[Jo] (Oh, these amazing New Mexico skies…)
It could have happened to any one of us–but Wink did it, Wink did It! While loading stuff into the barn loft, he inadvertently backed out of the barn, nearly taking down the barn door. It didn’t fall, but it bent pretty good. We mulled it over for a couple of weeks (with the barn wide open), and finally decided to call around for a repair estimate, thinking that replacing the door would cost a thousand or more. The estimate came in at $500, but for a variety of reasons, the contractors weren’t able to do the work. Aly grabbed a hammer (at this point what is there to lose?), and in a couple three hours over two days, we beat that door back into shape, got it back in the tracks (with Eric doing the dangerous stuff), and it’s going up and down just great. Sometimes you just need a success story…
We started working on the greenhouse–the scaffolding is up, holes drilled through the steel (thanks Colt), And the back posts are in. Yay!
We’ve been lucky in our friends–so many are so generous with their help. We couldn’t have gotten this far without them. Jim (below) is not only skilled with tools, he’s knowledgeable as well.
And family, always family–Aly & Israel, the girls, Eric. Gilly’s been coming every day to help (Bel is still here but school’s in and she’s teaching again). Gilly’s getting good on the sawmill, and has been ripping into the loft, unpacking boxes and carving out a sewing room. While Anna can’t contribute as much to the brawn pool, she tries to make sure we have a good dinner after the sweatin’s over, while still riding herd on the kids.
Wink has dispatched over a dozen squirrels, and Eric’s tried popping them with the air gun he got for his birthday, but it seems two more appear for every one that goes into the compost pile (we’re taking all the veggies back–one way or another).
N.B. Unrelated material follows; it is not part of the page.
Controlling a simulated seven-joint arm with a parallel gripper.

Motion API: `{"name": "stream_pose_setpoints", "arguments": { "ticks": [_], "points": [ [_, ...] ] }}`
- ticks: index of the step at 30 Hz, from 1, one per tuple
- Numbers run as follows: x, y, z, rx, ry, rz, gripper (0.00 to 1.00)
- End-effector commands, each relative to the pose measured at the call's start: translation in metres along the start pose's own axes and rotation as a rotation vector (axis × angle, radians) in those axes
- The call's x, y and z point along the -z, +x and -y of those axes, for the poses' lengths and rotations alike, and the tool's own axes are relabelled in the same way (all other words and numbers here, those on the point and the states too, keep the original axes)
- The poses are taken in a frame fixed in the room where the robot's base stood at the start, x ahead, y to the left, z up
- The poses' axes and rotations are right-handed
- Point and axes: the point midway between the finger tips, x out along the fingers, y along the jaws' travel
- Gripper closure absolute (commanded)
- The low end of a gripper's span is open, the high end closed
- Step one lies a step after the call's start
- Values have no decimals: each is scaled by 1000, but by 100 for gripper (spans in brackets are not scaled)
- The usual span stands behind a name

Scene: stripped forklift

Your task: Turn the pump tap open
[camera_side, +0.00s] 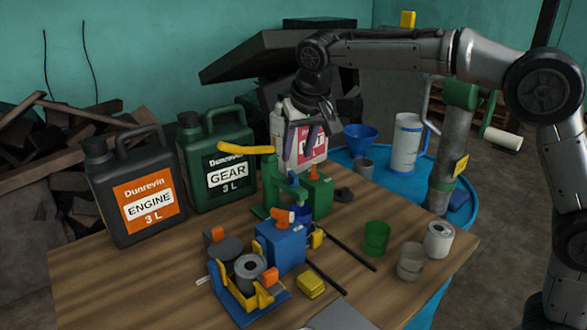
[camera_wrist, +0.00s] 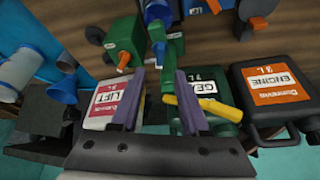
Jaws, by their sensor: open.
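A green pump (camera_side: 285,188) stands on the wooden table with a long yellow handle (camera_side: 246,149) pointing left. Beside it is a green box (camera_side: 314,195) with an orange tap-like knob (camera_side: 314,173) on top; both also show in the wrist view, the box (camera_wrist: 125,38) and the knob (camera_wrist: 124,60). A blue box (camera_side: 281,247) nearer the front carries another orange knob (camera_side: 284,216). I cannot tell which knob is the pump tap. My gripper (camera_side: 318,142) is open and empty above the pump; its purple fingers (camera_wrist: 160,76) flank the green post, with the yellow handle (camera_wrist: 201,110) near the right finger.
A white LIFT can (camera_side: 290,130) stands behind my gripper. Dark ENGINE (camera_side: 145,200) and green GEAR (camera_side: 218,170) cans stand left. A blue-yellow holder (camera_side: 248,285), yellow block (camera_side: 311,285), dark rods and small cups (camera_side: 377,238) occupy the front. The table's left front is clear.

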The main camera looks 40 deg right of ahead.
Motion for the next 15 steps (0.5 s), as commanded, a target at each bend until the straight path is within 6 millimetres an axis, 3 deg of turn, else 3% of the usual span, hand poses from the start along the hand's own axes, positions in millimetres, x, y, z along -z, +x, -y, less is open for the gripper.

We planted a big bed of corn, squash, and beans, and there are NO beans, one half eaten squash, and maybe a dozen corn plants. They actually excavated and ate the seed after eating the emerging seedlings for a few days. Aaahhhhh!!!
But we’ve managed to snag a few meals from the beds that were heavily protected. So far we’ve picked a good bit of yellow squash (which the squirrels don’t seem to like), a few spaghetti squash, some cucumbers (disappointingly bitter–they don’t like these but neither do we), a handful of tomatos–mostly cherry, some potatoes, several meals worth of peas, some red onions. To come (and looking promising)–eggplant, cantaloupes, watermelon, snap beans, and five varieties of pumpkin.
I managed to bag some berries (literally covering each cluster with remay tied with twine), and we’ve sampled the Hull blackberries–delicious–if only there were more. I also covered the grape that set one tiny cluster of fruit, and am hoping to get a taste, if only to see if grapes are viable for us at this altitude.
We seeded some cold weather veggies. Looks like we’ll get a good bit of lettuce, radishes, spinach, and maybe even kale, and cabbage.
Yet more varmints!!! Where will it end?!?! A few cool days (rain at last) meant the house was closed up, and an unbearable odor emerged. Turns out mice have been tunneling in the insulation, hoarding food (dog food–you’d think the dogs would get after them!), evidently raising generations of young judging by the nests, poop, and stench. We ripped the insulation out, sterilized everything, foamed every crevice, and are hoping that does the trick.